Figure 1: Graph of the pdf for a uniform distribution on interval \([a,b]\)
Exercise \(\PageIndex{1}\)
Verify that the uniform pdf is a valid pdf, i.e., show that it satisfies the first three conditions of Definition 4.1.1.
- Answer
-
- In looking either at the formula in Definition 4.3.1 or the graph in Figure 1, we can see that the uniform pdf is always non-negative, i.e., \(f(x)\geq0\), for all \(x\in\mathbb{R}\).
- Given that the uniform pdf is a piecewise constant function, it is also piecewise continuous.
- Finally, we need to verify that the area under the uniform pdf is equal to 1. This is quickly seen from the graph in Figure 1, since we calculate the area of rectangle with width \((b-a)\) and height \(1/(b-a)\).

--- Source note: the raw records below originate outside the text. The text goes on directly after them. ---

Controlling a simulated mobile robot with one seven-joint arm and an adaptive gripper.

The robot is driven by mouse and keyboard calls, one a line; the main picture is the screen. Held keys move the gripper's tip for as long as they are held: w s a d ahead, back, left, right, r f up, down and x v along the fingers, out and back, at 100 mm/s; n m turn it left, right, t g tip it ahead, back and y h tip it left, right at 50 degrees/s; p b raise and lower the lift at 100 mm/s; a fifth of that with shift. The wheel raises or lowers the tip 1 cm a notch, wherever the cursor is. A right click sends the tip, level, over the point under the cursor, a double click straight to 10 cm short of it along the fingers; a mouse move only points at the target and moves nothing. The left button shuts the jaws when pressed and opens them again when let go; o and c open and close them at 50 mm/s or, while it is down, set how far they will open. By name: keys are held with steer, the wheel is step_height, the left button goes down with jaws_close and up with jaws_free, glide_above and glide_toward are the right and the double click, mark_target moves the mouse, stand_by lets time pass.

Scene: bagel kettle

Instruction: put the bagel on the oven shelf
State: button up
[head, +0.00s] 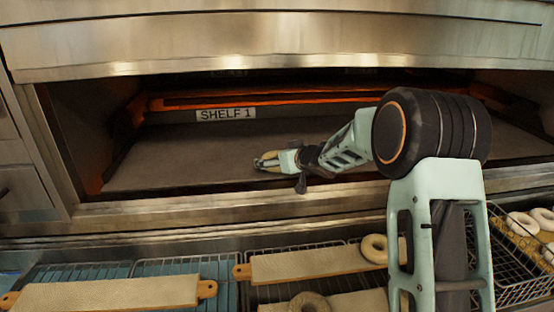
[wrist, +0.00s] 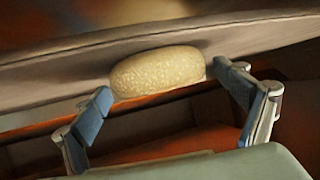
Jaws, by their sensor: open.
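A pale seeded bagel (wrist: 158,72) lies at the front of my gripper (wrist: 160,82) in the wrist view. The gripper's two blue-padded fingers are spread, one on each side of the bagel; the right fingertip is very close to it, and I cannot tell if it touches. In the head view my gripper (head: 268,160) is inside the oven, low over the grey oven shelf (head: 185,165), with a small part of the bagel showing at its tip. The shelf carries a "SHELF 1" label (head: 226,115) at its back.
Orange-glowing heating bars (head: 290,100) run along the oven's back. The metal hood (head: 270,50) hangs above the opening, and a steel sill (head: 200,212) edges it below. In front, boards (head: 110,293) and wire racks hold bagels (head: 375,248). Shelf room is clear left of my gripper.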

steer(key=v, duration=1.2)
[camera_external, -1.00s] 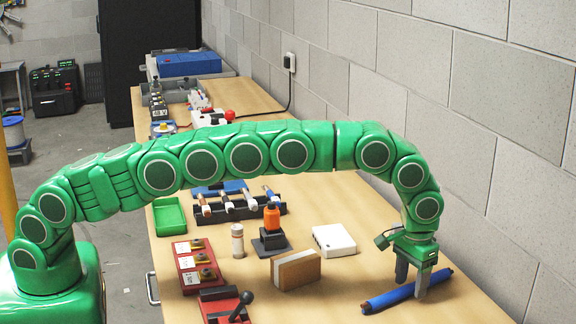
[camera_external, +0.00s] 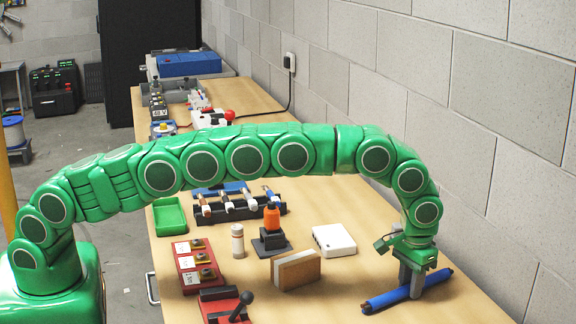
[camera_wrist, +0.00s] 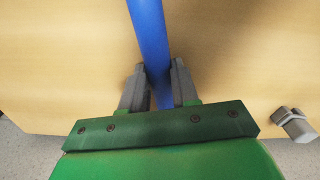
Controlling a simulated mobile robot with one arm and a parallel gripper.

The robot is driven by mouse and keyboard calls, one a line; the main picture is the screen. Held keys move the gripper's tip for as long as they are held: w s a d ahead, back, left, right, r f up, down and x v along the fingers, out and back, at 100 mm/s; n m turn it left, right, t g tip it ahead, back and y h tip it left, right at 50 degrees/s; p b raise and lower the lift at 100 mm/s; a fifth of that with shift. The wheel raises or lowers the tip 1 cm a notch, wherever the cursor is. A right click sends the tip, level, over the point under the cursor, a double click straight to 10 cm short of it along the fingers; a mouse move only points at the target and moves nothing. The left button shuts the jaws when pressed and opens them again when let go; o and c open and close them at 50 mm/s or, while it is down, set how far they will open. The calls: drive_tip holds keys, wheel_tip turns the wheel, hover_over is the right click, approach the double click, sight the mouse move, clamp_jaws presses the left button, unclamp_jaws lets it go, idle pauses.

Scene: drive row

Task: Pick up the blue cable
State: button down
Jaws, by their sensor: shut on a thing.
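The blue cable (camera_external: 388,299) is a short, straight, thick blue length with dark ends. It lies on the wooden table near its front right part. In the wrist view the blue cable (camera_wrist: 148,30) runs up from between the fingers to the top edge. My gripper (camera_external: 411,290) points down over the cable, with its fingers at table height. In the wrist view my gripper (camera_wrist: 159,75) has one grey finger on each side of the cable, shut on it. The cable appears to rest on the table still.
A brown and white block (camera_external: 296,270), a white box (camera_external: 334,240) and an orange-topped item (camera_external: 271,217) stand left of the gripper. A red lever unit (camera_external: 226,306) is at the front left. The grey block wall (camera_external: 500,150) runs along the right. Bare table (camera_external: 350,200) lies behind.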

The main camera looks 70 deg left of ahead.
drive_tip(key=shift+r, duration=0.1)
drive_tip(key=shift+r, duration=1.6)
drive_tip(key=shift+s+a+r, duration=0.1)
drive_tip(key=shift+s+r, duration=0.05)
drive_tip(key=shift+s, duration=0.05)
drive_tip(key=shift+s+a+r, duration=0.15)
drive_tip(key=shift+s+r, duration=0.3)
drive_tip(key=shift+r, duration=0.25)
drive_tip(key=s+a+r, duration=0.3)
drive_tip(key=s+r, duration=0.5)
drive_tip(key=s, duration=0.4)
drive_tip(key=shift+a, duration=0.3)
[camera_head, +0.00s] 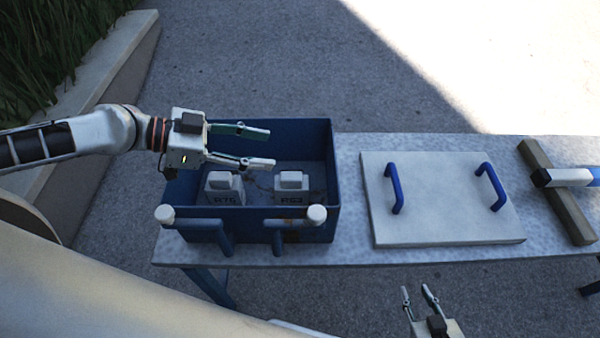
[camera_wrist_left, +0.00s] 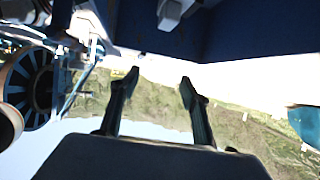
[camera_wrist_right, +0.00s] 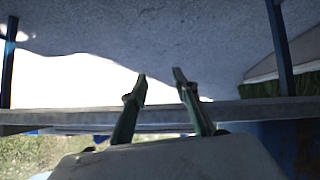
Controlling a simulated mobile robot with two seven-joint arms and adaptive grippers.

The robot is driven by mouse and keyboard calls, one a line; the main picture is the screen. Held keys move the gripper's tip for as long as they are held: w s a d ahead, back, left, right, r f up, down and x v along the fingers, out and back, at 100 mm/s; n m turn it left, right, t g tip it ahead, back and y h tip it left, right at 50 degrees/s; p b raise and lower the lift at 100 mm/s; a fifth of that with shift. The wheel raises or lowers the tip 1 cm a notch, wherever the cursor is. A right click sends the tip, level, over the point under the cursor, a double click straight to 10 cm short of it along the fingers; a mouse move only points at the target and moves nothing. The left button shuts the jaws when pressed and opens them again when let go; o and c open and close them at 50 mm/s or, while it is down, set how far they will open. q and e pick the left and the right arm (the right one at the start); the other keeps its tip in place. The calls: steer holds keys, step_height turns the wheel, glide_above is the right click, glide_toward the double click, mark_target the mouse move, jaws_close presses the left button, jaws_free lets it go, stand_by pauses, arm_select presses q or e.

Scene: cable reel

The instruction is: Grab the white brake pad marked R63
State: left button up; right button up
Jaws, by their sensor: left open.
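Two white brake pads stand on the floor of the blue box in the head view. The right one (camera_head: 291,187) carries a dark mark that looks like R63, small and hard to read. The left one (camera_head: 224,187) has a different mark, perhaps R76. My left gripper (camera_head: 270,147) is open and empty over the back left part of the box, above and behind the pads, touching neither. In the left wrist view its fingers (camera_wrist_left: 160,76) are apart with nothing between them. My right gripper (camera_head: 415,290) is open and empty in front of the table.
The blue box (camera_head: 325,165) has walls and two white-capped front handles (camera_head: 316,214). To its right on the grey table (camera_head: 350,180) lies a flat pale lid (camera_head: 440,200) with two blue handles. A wooden bar (camera_head: 560,205) and a blue-and-white tool (camera_head: 565,177) lie at far right.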

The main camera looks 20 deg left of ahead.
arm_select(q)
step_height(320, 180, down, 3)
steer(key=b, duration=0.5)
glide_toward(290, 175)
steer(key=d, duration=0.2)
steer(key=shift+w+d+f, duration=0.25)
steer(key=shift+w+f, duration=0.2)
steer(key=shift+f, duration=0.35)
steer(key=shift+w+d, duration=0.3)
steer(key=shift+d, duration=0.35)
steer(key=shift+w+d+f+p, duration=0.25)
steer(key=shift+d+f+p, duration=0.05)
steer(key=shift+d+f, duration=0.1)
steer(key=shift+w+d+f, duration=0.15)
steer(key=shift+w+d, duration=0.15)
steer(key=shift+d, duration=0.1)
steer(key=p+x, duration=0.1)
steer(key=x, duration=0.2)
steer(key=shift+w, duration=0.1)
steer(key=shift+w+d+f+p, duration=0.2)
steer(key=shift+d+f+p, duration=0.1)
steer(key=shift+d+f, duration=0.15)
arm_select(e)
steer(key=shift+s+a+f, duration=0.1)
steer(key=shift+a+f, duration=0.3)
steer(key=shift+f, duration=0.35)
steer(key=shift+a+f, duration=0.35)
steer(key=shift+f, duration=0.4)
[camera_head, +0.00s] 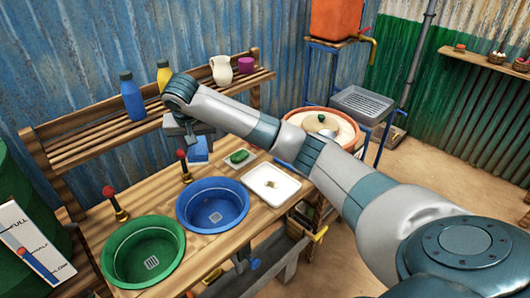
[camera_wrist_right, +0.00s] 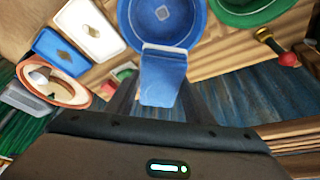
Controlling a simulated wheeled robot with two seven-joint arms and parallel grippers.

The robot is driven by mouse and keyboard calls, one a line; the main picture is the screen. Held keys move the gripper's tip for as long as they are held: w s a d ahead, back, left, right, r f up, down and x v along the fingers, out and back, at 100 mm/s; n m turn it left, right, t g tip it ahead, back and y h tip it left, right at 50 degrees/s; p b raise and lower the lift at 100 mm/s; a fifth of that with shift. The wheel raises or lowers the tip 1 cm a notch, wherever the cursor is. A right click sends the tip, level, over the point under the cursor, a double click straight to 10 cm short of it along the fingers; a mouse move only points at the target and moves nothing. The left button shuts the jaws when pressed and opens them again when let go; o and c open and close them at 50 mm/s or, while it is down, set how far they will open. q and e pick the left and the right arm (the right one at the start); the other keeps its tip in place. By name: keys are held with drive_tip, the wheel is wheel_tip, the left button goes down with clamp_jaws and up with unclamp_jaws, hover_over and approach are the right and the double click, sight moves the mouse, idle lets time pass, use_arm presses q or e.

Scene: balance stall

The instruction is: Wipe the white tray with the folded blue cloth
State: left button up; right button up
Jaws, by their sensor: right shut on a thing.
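The folded blue cloth (camera_head: 198,150) hangs below my right gripper (camera_head: 193,133), above the back part of the wooden bench. In the right wrist view the cloth (camera_wrist_right: 163,78) sits between the fingers, which are shut on it. The white tray (camera_head: 290,190) lies on the bench right of the blue basin, with a brownish patch in its middle. It also shows at the top left of the right wrist view (camera_wrist_right: 74,22). The cloth is apart from the tray, to its left and farther back in the head view. My left gripper is out of view.
A blue basin (camera_head: 213,204) and a green basin (camera_head: 143,250) sit in the bench, with red-knobbed taps behind. A green block (camera_head: 239,156) lies near the tray. Bottles (camera_head: 132,98) and a white jug (camera_head: 221,70) stand on the shelf. A wide bowl (camera_head: 335,128) is beyond my arm.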

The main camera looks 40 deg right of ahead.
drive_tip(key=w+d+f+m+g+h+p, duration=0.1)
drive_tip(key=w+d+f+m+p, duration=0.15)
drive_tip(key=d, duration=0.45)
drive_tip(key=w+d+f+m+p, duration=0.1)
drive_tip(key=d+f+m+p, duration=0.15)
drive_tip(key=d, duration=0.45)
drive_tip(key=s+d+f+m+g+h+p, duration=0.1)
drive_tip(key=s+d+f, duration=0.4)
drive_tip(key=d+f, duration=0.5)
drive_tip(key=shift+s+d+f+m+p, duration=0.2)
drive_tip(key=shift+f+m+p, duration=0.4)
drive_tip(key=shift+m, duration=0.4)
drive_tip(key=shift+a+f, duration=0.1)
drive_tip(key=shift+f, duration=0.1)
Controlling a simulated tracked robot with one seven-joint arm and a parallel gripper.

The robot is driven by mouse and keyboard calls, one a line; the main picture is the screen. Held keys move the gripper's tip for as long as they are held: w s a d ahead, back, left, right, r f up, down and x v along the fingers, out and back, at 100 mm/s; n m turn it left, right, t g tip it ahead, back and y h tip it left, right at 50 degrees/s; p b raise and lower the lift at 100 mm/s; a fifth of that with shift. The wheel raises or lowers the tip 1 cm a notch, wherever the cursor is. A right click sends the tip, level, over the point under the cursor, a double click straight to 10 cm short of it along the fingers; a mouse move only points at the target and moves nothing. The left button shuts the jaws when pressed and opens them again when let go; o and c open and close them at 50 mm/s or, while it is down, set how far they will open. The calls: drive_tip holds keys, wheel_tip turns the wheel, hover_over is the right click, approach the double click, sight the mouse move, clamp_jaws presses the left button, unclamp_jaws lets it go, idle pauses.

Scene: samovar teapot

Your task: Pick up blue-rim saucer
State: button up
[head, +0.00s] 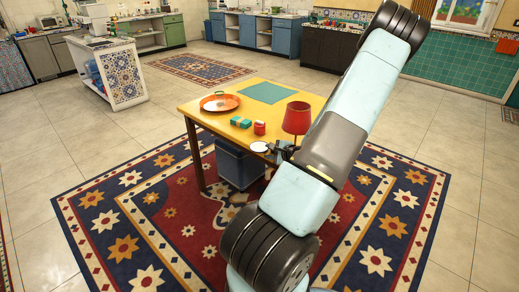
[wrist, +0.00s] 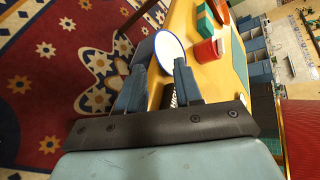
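The blue-rim saucer (head: 260,147) is white and lies at the front edge of the yellow table (head: 190,108). It also shows in the wrist view (wrist: 170,50), just beyond my fingertips, its near edge partly behind the right finger. My gripper (wrist: 160,66) is open, with its two fingers apart and nothing held between them. In the head view my gripper (head: 280,150) is right beside the saucer, on its right, partly hidden by my arm. I cannot tell whether a finger touches the rim.
A red lamp (head: 297,118) stands close to my gripper. A red jar (head: 259,128), a green box (head: 241,122) and an orange pan (head: 220,102) are farther back on the table. A blue box (head: 238,165) is under the table. A green mat (head: 267,93) is bare.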

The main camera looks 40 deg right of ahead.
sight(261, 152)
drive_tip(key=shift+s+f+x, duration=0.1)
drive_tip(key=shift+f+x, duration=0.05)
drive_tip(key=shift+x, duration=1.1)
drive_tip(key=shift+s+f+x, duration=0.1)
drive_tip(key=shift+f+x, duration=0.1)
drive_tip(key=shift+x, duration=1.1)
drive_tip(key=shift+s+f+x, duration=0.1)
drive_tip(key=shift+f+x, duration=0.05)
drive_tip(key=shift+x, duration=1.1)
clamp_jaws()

Thus, the area is
$$(b-a)\times\frac{1}{(b-a)} = 1.\notag$$
A typical application of the uniform distribution is to model randomly generated numbers. In other words, it provides the probability distribution for a random variable representing a randomly chosen number between numbers \(a\) and \(b\).
The uniform distribution assigns equal probabilities to intervals of equal lengths, since it is a constant function, on the interval it is non-zero \([a, b]\). This is the continuous analog to equally likely outcomes in the discrete setting.
We close the section by finding the expected value of the uniform distribution.
Example \(\PageIndex{1}\)
If \(X\) has a uniform distribution on the interval \([a,b]\), then we apply Definition 4.2.1 and compute the expected value of \(X\):
$$\text{E}[X] = \int\limits^b_a\! x\cdot\frac{1}{b-a}\, dx = \frac{b^2 - a^2}{2}\cdot\frac{1}{b-a} = \frac{(b-a)(b+a)}{2}\cdot\frac{1}{b-a} = \frac{b+ a}{2}.\notag$$
Thus, the expected value of the uniform\([a,b]\) distribution is given by the average of the parameters \(a\) and \(b\), or the midpoint of the interval \([a,b]\). This is readily apparent when looking at a graph of the pdf in Figure 1 and remembering the interpretation of expected value as the center of mass. Since the pdf is constant over \([a,b]\), the center of mass is simply given by the midpoint.